▸ **What you should do**: Your task is to quote the material that follows, in full and exactly.

▸ **Data extract**:

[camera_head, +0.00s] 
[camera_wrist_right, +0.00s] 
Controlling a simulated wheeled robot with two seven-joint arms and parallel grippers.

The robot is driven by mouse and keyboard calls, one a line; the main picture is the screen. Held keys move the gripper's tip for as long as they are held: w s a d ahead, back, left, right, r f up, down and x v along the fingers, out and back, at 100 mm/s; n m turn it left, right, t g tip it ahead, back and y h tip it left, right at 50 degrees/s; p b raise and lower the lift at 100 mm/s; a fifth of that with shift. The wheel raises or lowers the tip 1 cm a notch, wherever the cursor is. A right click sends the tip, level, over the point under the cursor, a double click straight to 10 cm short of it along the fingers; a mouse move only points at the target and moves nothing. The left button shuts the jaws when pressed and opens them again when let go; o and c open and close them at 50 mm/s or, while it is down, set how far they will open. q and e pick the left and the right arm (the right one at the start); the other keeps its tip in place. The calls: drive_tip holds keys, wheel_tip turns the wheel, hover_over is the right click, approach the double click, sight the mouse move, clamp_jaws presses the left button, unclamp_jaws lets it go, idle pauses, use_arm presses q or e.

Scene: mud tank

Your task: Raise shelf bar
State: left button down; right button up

▸ **Solution below**:
[camera_head, +0.00s] 
[camera_wrist_right, +0.00s] 
Controlling a simulated wheeled robot with two seven-joint arms and parallel grippers.

The robot is driven by mouse and keyboard calls, one a line; the main picture is the screen. Held keys move the gripper's tip for as long as they are held: w s a d ahead, back, left, right, r f up, down and x v along the fingers, out and back, at 100 mm/s; n m turn it left, right, t g tip it ahead, back and y h tip it left, right at 50 degrees/s; p b raise and lower the lift at 100 mm/s; a fifth of that with shift. The wheel raises or lowers the tip 1 cm a notch, wherever the cursor is. A right click sends the tip, level, over the point under the cursor, a double click straight to 10 cm short of it along the fingers; a mouse move only points at the target and moves nothing. The left button shuts the jaws when pressed and opens them again when let go; o and c open and close them at 50 mm/s or, while it is down, set how far they will open. q and e pick the left and the right arm (the right one at the start); the other keeps its tip in place. The calls: drive_tip holds keys, wheel_tip turns the wheel, hover_over is the right click, approach the double click, sight the mouse move, clamp_jaws presses the left button, unclamp_jaws lets it go, idle pauses, use_arm presses q or e.

Scene: mud tank

Your task: Raise shelf bar
State: left button down; right button up

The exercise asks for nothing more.